U.S. Stocks May Move To The Downside Amid Inflation Concerns
Following the mixed performance seen in the previous session, stocks may move to the downside in early trading on Wednesday. The major index futures are currently pointing to a lower open for the markets, with the S&P 500 futures down by 0.6 percent.
Inflation concerns may weigh on Wall Street following yesterday’s report showing consumer price inflation slowed by less than expected in January.
The inflation data has led to worries the Federal Reserve may raise interest rates higher than currently anticipated in an effort to combat elevated inflation.
Potentially giving the Fed confidence that it can continue raising rates without significantly damaging the economy, the Commerce Department released a report this morning showing a substantial increase in U.S. retail sales in the month of January.
The report said retail sales spiked by 3.0 percent in January after tumbling by 1.1 percent in December. Economists had expected retail sales to jump by 1.8 percent.
Excluding a surge in sales by motor vehicle and parts dealers, retail sales still shot up by 2.3 percent in January after falling by a revised 0.9 percent in December.
Ex-auto sales were expected to increase by 0.8 percent compared to the 1.1 percent slump originally reported for the previous month.
A separate report released by the Federal Reserve Bank of New York showed a significant slowdown in the pace of contraction in regional manufacturing activity in the month of February.
Just before the start of trading, the Federal Reserve is scheduled to release its report on industrial production in the month of January. Industrial production is expected to increase by 0.5 percent in January after falling by 0.7 percent in December.
The Commerce Department is also due to release its report on business inventories in the month of December shortly after the start of trading. Economists expect business inventories to rise by 0.4 percent.
Additionally, the National Association of Home Builders is scheduled to release its report on homebuilder confidence in the month of February. The housing market index is expected to inch up to 37 in February from 35 in January.
After seeing considerable strength in Monday’s session, stocks went on a volatile ride on Tuesday that saw the major averages finish on opposite sides of the unchanged line.
While the tech-heavy Nasdaq climbed 68.36 points or 0.6 percent to 11,960.15, the Dow fell 156.66 points or 0.5 percent to 34,089.27 and the S&P 500 edged down 1.16 points or less than a tenth of a percent to 4,136.13.
In overseas trading, stock markets across the Asia-Pacific region moved mostly lower during trading on Wednesday. Japan’s Nikkei 225 Index fell by 0.4 percent, while Hong Kong’s Hang Seng Index tumbled by 1.4 percent.
Meanwhile, the major European markets have moved to the upside on the day. While the French CAC 40 Index is up by 1.0 percent, the German DAX Index is up by 0.5 percent and the U.K.’s FTSE 100 Index is up by 0.1 percent.

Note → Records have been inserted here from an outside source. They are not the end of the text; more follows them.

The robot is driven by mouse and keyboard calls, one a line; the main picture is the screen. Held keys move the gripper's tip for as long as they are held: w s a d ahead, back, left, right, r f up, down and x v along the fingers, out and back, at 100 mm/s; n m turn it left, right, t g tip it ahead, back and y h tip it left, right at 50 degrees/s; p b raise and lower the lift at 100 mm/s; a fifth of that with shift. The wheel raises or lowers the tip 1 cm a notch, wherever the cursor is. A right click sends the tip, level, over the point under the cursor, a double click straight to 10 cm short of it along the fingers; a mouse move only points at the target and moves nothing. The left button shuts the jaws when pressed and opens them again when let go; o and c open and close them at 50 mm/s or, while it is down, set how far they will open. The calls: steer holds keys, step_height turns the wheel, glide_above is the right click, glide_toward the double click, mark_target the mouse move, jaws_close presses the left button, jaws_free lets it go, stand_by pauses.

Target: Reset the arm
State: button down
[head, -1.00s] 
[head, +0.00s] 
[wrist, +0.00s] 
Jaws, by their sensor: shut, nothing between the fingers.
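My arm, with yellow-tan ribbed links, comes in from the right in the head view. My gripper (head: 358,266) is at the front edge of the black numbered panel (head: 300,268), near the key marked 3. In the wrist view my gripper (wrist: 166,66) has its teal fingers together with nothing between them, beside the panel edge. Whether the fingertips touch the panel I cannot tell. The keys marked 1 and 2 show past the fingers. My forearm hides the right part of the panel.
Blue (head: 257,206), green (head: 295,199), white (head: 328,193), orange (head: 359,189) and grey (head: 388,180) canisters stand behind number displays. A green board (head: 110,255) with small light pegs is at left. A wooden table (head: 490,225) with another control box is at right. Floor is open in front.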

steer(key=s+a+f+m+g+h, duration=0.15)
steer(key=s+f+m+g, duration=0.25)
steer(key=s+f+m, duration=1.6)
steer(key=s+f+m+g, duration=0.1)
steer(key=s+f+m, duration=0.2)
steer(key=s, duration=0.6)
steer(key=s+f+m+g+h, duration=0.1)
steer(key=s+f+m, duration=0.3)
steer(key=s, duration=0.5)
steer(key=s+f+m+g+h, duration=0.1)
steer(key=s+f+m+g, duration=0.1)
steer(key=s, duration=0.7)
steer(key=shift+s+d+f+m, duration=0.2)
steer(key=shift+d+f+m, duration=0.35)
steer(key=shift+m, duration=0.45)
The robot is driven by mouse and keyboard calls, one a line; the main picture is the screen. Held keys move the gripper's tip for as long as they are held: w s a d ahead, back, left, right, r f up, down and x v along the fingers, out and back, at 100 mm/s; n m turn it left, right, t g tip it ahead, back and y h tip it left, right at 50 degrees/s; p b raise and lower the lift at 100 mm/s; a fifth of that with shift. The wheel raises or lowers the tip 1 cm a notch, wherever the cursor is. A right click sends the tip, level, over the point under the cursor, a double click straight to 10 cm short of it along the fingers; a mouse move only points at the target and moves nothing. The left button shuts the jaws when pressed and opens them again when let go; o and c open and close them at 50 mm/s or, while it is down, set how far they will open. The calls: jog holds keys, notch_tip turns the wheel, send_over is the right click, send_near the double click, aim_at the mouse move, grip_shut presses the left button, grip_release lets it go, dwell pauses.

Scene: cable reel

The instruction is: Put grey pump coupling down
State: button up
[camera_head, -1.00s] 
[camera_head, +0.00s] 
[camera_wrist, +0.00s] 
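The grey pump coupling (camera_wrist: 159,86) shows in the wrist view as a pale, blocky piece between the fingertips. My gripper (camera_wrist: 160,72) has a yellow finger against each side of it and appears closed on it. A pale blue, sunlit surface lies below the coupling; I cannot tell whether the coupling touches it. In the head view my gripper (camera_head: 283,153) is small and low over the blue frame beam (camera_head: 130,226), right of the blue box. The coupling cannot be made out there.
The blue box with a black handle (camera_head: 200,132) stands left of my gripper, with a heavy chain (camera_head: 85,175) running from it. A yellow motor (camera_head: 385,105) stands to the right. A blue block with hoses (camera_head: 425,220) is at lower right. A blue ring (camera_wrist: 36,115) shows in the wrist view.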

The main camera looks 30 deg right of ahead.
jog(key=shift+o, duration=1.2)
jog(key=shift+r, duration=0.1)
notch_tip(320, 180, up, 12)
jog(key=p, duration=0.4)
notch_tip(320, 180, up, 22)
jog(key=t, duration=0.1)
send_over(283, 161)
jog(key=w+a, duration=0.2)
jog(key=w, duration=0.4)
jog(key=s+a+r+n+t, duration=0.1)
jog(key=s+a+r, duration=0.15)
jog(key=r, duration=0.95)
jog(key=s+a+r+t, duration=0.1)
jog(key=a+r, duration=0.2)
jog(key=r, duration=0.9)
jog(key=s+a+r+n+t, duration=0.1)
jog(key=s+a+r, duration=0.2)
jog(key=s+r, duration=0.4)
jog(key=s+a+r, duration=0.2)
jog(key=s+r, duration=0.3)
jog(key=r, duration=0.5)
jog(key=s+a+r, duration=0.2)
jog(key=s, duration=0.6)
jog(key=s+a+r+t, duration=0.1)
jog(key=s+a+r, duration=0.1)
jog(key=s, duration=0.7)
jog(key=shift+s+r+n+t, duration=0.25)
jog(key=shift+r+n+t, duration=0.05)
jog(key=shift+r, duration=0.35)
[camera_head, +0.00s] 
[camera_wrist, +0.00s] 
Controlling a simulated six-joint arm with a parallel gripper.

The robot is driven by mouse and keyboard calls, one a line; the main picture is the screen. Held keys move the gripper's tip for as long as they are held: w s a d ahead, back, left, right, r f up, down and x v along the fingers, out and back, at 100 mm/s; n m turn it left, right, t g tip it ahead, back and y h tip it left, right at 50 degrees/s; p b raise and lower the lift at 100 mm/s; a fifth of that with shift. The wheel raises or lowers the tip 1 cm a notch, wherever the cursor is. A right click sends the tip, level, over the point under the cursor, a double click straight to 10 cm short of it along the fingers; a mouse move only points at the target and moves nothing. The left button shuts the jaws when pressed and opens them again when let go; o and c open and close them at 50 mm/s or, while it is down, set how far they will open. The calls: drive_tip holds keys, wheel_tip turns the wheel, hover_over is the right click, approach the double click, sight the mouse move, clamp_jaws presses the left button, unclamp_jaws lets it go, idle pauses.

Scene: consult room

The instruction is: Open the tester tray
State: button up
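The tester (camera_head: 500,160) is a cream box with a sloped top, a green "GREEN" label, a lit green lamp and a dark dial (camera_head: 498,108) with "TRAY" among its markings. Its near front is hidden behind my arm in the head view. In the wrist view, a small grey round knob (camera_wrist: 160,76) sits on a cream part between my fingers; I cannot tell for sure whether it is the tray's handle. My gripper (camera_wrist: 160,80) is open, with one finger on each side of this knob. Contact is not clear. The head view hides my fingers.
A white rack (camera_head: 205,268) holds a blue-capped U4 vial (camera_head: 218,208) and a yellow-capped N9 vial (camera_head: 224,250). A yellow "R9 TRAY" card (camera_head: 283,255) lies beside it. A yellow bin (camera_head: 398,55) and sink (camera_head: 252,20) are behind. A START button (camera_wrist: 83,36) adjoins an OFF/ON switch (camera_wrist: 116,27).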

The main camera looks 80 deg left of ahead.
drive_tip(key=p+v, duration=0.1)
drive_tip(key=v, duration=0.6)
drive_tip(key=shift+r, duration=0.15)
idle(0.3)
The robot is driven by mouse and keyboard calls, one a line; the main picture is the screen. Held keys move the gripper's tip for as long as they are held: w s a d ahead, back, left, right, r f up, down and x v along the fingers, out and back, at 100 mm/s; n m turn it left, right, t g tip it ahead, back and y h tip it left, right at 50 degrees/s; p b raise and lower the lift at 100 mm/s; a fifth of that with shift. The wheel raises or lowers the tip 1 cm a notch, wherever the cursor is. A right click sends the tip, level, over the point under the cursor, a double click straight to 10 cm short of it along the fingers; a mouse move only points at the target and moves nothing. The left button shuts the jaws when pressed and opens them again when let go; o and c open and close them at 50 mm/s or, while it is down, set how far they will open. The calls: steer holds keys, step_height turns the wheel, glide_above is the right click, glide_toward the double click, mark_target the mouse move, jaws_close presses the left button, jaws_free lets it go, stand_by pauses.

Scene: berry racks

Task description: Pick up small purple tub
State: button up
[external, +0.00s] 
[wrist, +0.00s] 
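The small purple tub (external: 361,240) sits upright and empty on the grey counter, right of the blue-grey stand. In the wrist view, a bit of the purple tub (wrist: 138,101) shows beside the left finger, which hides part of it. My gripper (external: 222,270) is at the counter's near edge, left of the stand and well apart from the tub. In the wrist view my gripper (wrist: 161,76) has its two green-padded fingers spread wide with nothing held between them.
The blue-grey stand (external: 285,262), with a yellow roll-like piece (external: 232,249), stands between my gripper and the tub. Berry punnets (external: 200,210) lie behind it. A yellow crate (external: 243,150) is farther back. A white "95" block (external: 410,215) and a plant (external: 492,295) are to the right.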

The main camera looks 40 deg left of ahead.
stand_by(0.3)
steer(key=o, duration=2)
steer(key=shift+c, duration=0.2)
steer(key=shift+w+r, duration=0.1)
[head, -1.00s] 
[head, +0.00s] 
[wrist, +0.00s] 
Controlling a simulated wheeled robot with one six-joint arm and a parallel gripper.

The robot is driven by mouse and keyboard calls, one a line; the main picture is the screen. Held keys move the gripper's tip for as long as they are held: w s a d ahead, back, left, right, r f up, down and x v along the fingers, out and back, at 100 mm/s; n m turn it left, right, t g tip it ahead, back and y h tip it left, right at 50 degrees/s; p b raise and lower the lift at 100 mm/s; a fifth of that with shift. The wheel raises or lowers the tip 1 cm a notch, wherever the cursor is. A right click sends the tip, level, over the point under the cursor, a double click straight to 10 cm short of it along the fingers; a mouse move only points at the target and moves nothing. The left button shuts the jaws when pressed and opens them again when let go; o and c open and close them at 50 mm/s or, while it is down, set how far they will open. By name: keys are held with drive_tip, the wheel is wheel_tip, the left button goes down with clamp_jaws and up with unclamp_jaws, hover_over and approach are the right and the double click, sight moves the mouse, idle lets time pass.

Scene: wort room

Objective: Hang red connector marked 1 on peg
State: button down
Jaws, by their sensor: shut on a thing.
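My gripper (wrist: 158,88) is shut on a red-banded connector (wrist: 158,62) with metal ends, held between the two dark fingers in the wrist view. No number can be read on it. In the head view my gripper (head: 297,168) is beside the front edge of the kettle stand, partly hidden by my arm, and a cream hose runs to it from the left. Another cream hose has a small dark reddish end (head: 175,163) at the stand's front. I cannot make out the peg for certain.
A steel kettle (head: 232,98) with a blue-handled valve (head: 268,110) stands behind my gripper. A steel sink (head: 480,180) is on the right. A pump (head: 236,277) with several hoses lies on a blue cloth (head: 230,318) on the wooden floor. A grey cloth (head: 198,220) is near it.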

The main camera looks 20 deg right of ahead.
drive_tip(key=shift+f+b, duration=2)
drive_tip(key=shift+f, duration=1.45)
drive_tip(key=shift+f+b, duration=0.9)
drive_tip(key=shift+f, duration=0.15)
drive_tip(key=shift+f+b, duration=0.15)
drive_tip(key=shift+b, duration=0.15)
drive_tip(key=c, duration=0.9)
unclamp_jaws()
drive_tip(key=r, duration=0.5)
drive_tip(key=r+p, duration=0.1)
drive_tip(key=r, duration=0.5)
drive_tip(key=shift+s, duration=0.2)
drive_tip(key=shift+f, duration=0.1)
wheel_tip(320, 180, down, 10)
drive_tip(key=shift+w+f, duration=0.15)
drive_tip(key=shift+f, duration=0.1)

In commodities trading, crude oil futures are sliding $0.85 to $78.21 a barrel after slumping $1.08 to $79.06 a barrel on Tuesday. Meanwhile, an ounce of gold is trading at $1,842.90, down $22.50 compared to the previous session’s close of $1,865.40. On Tuesday, gold inched up $1.90.
On the currency front, the U.S. dollar is trading at 133.78 yen compared to the 133.16 yen it fetched at the close of New York trading on Tuesday. Against the euro, the dollar is trading at $1.0695 compared to yesterday’s $1.0738.